Fliegen mit Kindern: Tisch auf, Tisch zu und bloß nicht anschnallen!

Urlaubszeit. Ich war mit beiden Kindern alleine unterwegs. Den Opa besuchen. Mit Kindern im Flugzeug. Was soll ich sagen? Was früher bedeutete, eineinhalb Stunden Zeitschrift lesen und schlechten Kaffee trinken, war nun ein Dreikampf zwischen Kind festhalten, Kind trösten, Kinder dranhindern, am Vordersitz zu rütteln, Kinder dran hindern, Wasser zu verschütten und Konfettti aus der Serviette zu machen und zu hoffen, dass dieser blöde Flieger so schnell wie möglich Hamburg erreicht. Ja. Alleine fliegen mit zwei Kleinkindern. Ein Riesenspaß. Dass das jetzt ironisch gemeint ist, muss ich nicht hervorheben, oder?

SONY DSC

Über den Wolken: Allein mit zwei Kindern, was für ein Spaß!

Mit zwei Kindern alleine auf dem Flughafen

Der Papa musste arbeiten, also nahm ich meine beiden Jungs und flog alleine. Es war nicht der erste Flug. Wir sind schon häufiger geflogen und letztes Jahr war ich auch schonmal mit beiden Kindern alleine im Flieger unterwegs. Nur: Der Kleine war da noch wirklich klein, saß friedlich in seiner Babyschale und konnte sich am Flughafen auch nicht aus eigener Kraft irgendwohin bewegen, sondern ließ sich in der Manduca zufrieden glotzend durchs Terminal tragen.

Der Kleine ist nun 20 Monate alt und läuft – schnell. Und vor allem weg. Ständig. Oder er will auf dem Arm getragen werden. Was auch nur kurzfristig besser ist als ein weglaufendes Kleinkind. Aber ich will von vorne anfangen.

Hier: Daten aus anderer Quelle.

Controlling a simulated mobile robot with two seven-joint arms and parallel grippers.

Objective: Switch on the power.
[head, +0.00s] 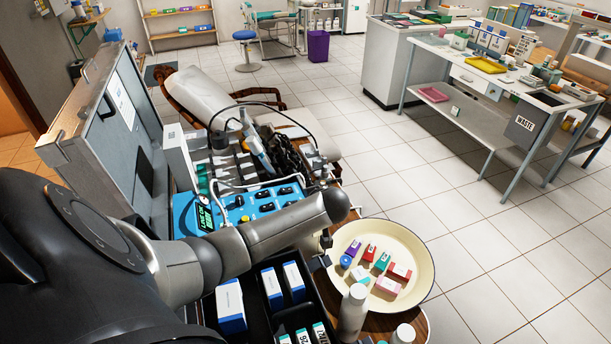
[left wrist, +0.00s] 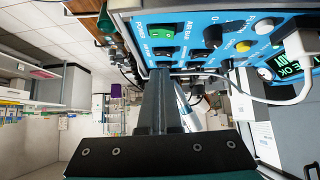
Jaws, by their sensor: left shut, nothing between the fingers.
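The blue control panel (head: 240,208) belongs to the open portable dental case, seen left of centre in the head view. In the left wrist view the panel (left wrist: 190,38) fills the top. A green rocker switch (left wrist: 161,32) sits beside the POWER label at the panel's left. In the head view my left arm covers part of the panel. My right gripper is out of view.
A lit green display (head: 206,217) and several knobs are on the panel. A cream round tray (head: 420,262) with small boxes stands at the right. A black bin (head: 262,282) holds blue-white boxes. White bottles (head: 353,312) stand in front. The case lid (head: 108,125) is raised.

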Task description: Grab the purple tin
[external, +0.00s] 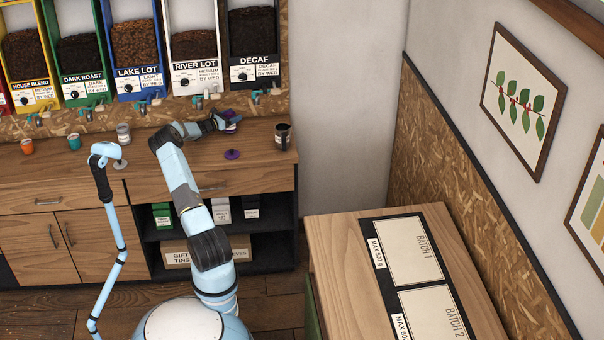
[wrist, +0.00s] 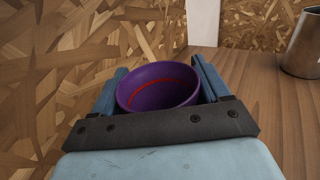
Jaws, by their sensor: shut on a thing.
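The purple tin (wrist: 150,92) is held between the two blue fingers of my gripper (wrist: 158,78) in the wrist view. Its open top faces the camera, and a red line runs around the inside. In the external view my gripper (external: 222,122) is over the back of the counter below the dispensers, shut on the tin (external: 231,115), which is small and partly covered there. Whether the tin's base touches the counter cannot be told. A flat purple disc, like a lid (external: 232,154), lies on the counter in front of my gripper.
A dark metal can (external: 282,137) stands to the right on the counter (external: 262,169) and also shows in the wrist view (wrist: 303,45). Bean dispensers (external: 195,45) hang above.

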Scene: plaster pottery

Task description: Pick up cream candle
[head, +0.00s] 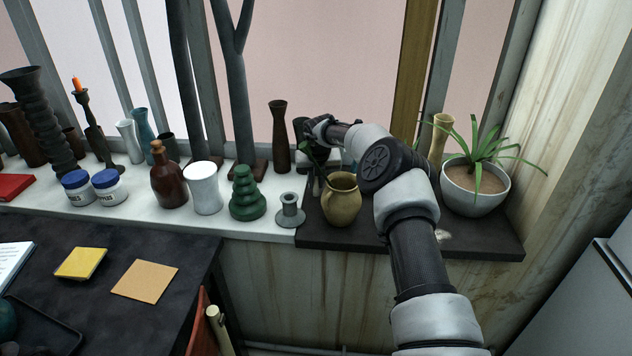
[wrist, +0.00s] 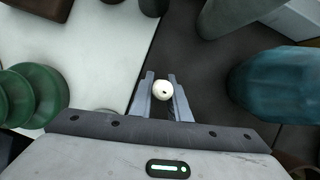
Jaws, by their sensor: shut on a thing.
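The cream candle (wrist: 163,90) shows end-on in the wrist view as a small round pale top with a dark dot at its middle. My gripper (wrist: 161,97) is shut on it, with one grey finger on either side. My arm reaches in from the right there, and the fingers are small and dark. I cannot tell whether the candle's base touches the dark board.
The tan jug (head: 342,200) stands close to my wrist, with a grey candlestick (head: 290,211) and green stacked vase (head: 247,194) to its left. A potted plant (head: 475,188) is at right. A teal vessel (wrist: 276,86) is right of my fingers.

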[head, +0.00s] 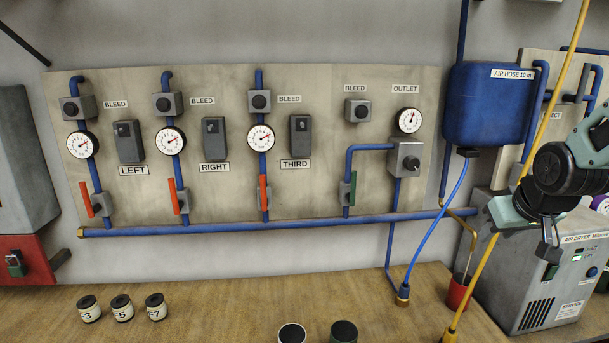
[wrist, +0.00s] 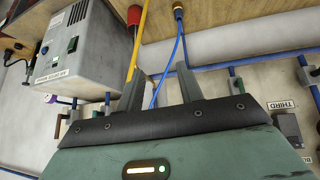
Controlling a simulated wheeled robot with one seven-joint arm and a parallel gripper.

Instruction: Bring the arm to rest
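My arm comes in from the right edge of the head view. My gripper (head: 550,236) hangs in front of the grey air dryer (head: 548,295), its fingers pointing down. In the wrist view the two dark fingers of my gripper (wrist: 160,78) stand apart with nothing held between them. The yellow hose (wrist: 140,38) and the blue hose (wrist: 170,72) show behind the fingers. I cannot tell how near the fingers are to the dryer.
A gauge panel (head: 230,190) with blue pipes fills the wall. A blue tank (head: 490,110) hangs beside it. The yellow hose (head: 515,190) runs close left of my gripper. A red cup (head: 458,292) and several small jars (head: 122,308) stand on the wooden bench (head: 220,300), mostly clear in the middle.

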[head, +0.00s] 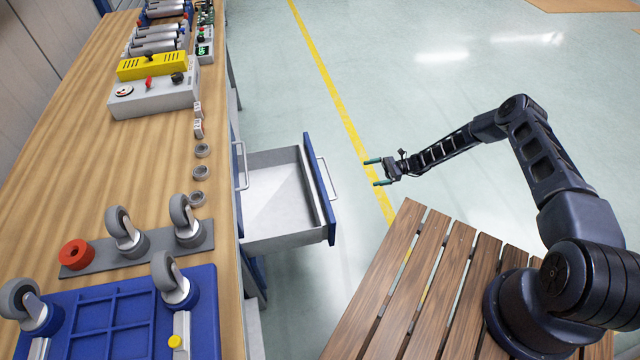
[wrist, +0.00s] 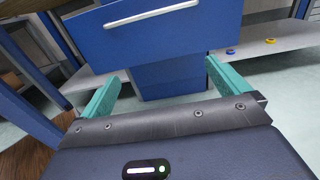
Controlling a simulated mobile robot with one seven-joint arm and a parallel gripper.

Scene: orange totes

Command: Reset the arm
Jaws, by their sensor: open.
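My gripper (head: 376,172) is open and empty, with its two green fingers apart. In the head view it hangs over the floor, to the right of the open drawer (head: 284,235) and clear of it. My arm (head: 535,150) reaches from its base at the lower right up and then left to the gripper. In the wrist view the two green fingers of my gripper (wrist: 160,88) point towards the blue drawer front (wrist: 170,35) with its silver handle. Nothing is between the fingers.
A wooden workbench (head: 130,170) fills the left, with casters, a red ring (head: 75,254), a blue tray (head: 120,320) and grey and yellow boxes. The drawer sticks out from it and looks empty. A slatted wooden surface (head: 440,290) lies under my arm's base. The floor beyond is clear.

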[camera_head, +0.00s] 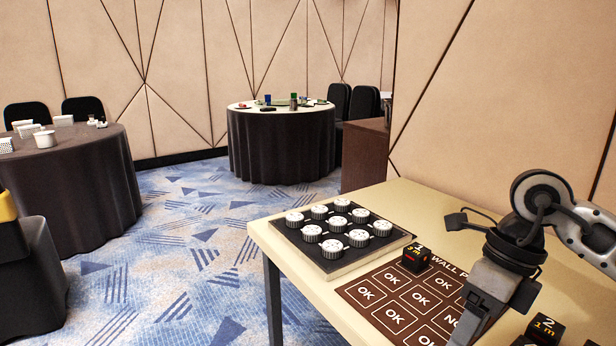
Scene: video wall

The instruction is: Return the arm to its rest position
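My right arm (545,205) comes in from the right over the beige table. Its gripper (472,322) points down over the right part of a brown printed card, near the bottom edge of the view. The fingertips run close to the picture's edge, and I cannot tell whether they are open or shut. I see no object held in it. My left gripper is not in view.
The beige table (285,254) bears a black panel (341,262) with several white knobs, the "OK" card (362,292), a dark block marked 1 (416,258) and one marked 2 (545,329). Round tables (80,180) (280,145) stand beyond; carpet (190,245) lies between.

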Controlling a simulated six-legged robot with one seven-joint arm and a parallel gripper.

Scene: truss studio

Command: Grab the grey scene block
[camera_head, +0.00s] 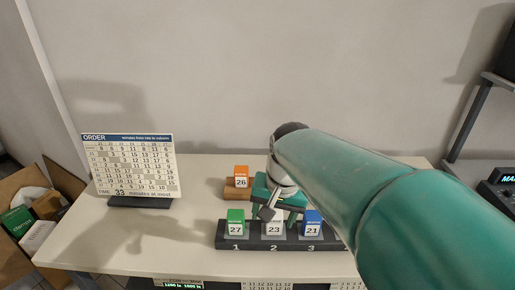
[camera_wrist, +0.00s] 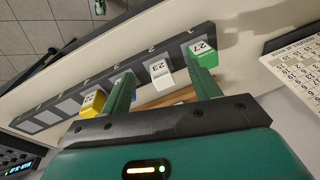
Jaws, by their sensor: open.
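The grey scene block (camera_head: 273,230) is pale grey-white, numbered 23, and stands upright in slot 2 of the dark rack (camera_head: 291,247). In the wrist view the block (camera_wrist: 160,73) shows in the gap between my two teal fingers. My gripper (camera_wrist: 163,83) is open and empty, its fingers spread to either side of the block in the picture. In the head view my gripper (camera_head: 274,211) hangs just above and behind the block. I cannot tell whether the fingers are low enough to flank it.
Green block 27 (camera_head: 235,222) and blue block 21 (camera_head: 312,223) stand close on either side. A yellow block (camera_wrist: 93,103) is farther along the rack. Orange block 26 (camera_head: 241,177) sits on a wooden piece behind. An order board (camera_head: 130,165) stands left on the table.

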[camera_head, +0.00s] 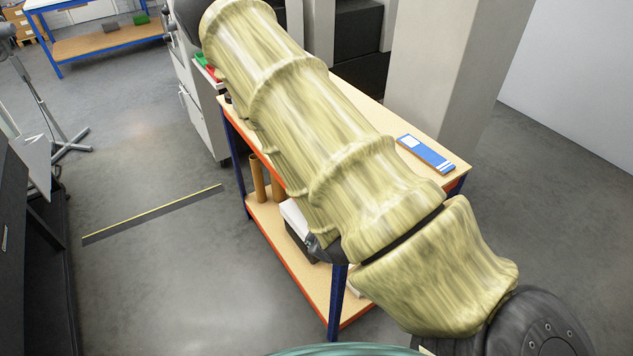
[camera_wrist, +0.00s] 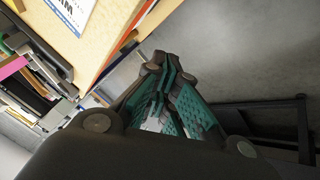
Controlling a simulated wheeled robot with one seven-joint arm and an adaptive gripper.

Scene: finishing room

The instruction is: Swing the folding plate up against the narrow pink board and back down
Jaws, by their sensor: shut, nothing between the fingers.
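My gripper (camera_wrist: 166,82) is in the wrist view, with its teal-padded fingers closed together and nothing between them. It points past the edge of a wooden bench top, over grey floor. A narrow pink strip (camera_wrist: 13,67) shows at the far left of the wrist view, well apart from my fingers; it may be the pink board. I cannot make out the folding plate in either view. In the head view my arm crosses the middle of the picture and hides much of the bench; my gripper is not visible there.
The wooden bench (camera_head: 363,104) has blue legs, an orange edge and a lower shelf holding brown tubes (camera_head: 257,180). A blue and white flat item (camera_head: 425,153) lies on its top. A pale pillar (camera_head: 437,70) stands behind. The floor to the left is mostly open.

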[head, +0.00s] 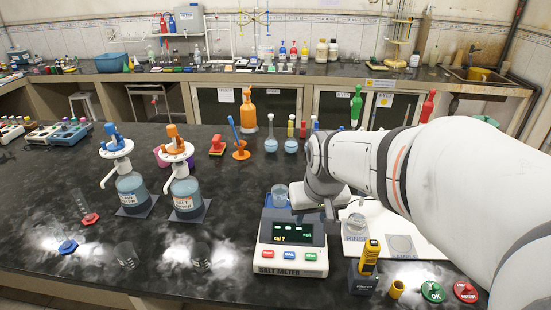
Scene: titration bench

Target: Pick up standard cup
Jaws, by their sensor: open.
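A small clear cup (357,222) stands at the left end of a white tray (430,248), beside a blue label that I cannot read surely. A second small cup (279,196), with bluish contents, stands on top of the salt meter (292,243). My gripper (318,207) is open and points down between the two cups, above the back right of the meter. Its fingers are small and partly hidden by my wrist. I cannot tell whether it touches either cup.
A yellow handheld probe (369,257) stands in front of the tray. Green (433,292) and red (465,291) buttons lie at the front right. Two pump bottles (132,188) (187,195) stand at the left.

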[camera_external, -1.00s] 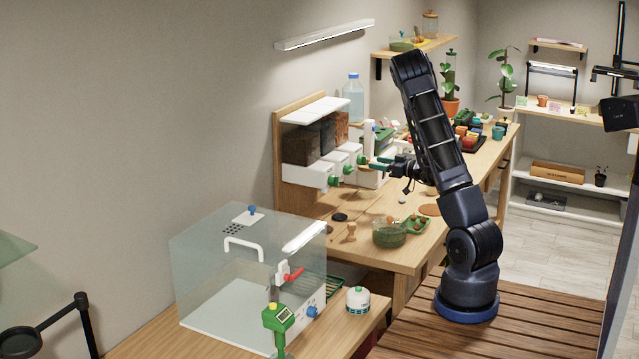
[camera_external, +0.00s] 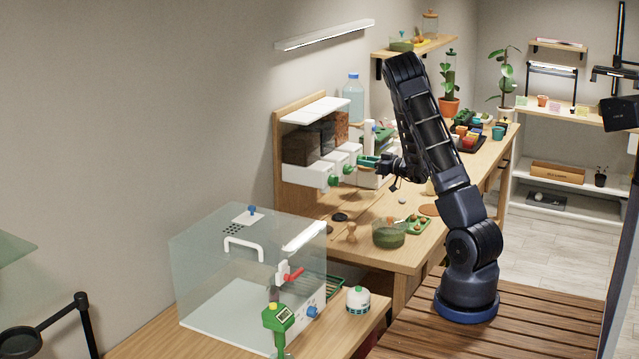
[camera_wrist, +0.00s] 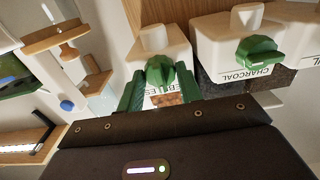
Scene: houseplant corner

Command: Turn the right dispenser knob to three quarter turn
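The dispenser unit stands against the wall in the external view, with white spouts and green knobs. In the wrist view, the right dispenser's green knob (camera_wrist: 160,73) sits on a white housing (camera_wrist: 160,38) whose label is partly covered and seems to read PEBBLES. My gripper (camera_wrist: 161,88) has its green fingers apart, one on each side of this knob. A small gap seems to show at each side; contact is not clear. In the external view, my gripper (camera_external: 365,163) is at the right-hand knob and largely hides it.
The charcoal dispenser's green knob (camera_wrist: 258,52) is beside it in the wrist view. Another green knob (camera_external: 333,181) is at the left spout. A water bottle (camera_external: 353,98) stands behind. A green bowl (camera_external: 389,234) and a wooden stamp-like piece (camera_external: 351,231) are on the bench below.

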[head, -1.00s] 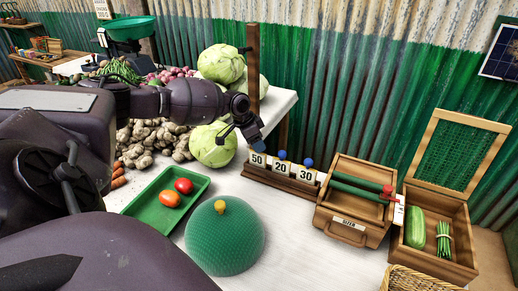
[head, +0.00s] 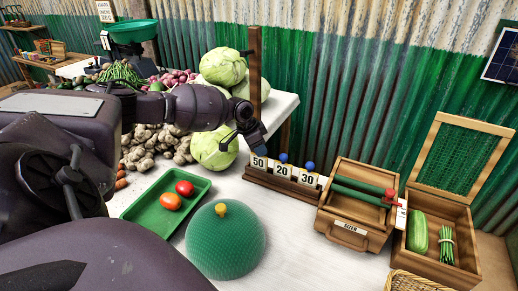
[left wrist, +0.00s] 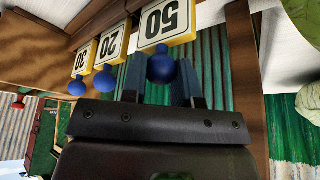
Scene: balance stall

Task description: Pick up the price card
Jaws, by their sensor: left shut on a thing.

Autositze, Koffer: Schlange am Gepäckschalter, statt mit Handgepäck zum Gate sprinten

Wir also am Flughafen beim Einchecken. Mit dabei nicht wie früher ein sportlich kleines Handgepäck. Stattdessen: ein Koffer, ein Rucksack, eine Handtasche und das Schlimmste: zwei Autositze. Sperrig, groß, schwer. Fallen immer vom Gepäckwagen. Endlich, alles eingecheckt, nur noch Rucksack und Handtasche in der Hand. Und achja, ein zeterndes Kleinkind auf dem Arm und einen Vierjährigen, der von den Menschenmassen etwas eingeschüchtert ist, an der Hand. Sicherheitskontrolle. Der Vierjährige (der schon wirklich oft geflogen ist, nur halt das letzte Mal vor einem Jahr) will nicht alleine durch den Piepsbogen wie ich es nenne, gehen. Als er dann doch durch ist, dreht er sich um, fängt an zu weinen und läuft zu mir zurück.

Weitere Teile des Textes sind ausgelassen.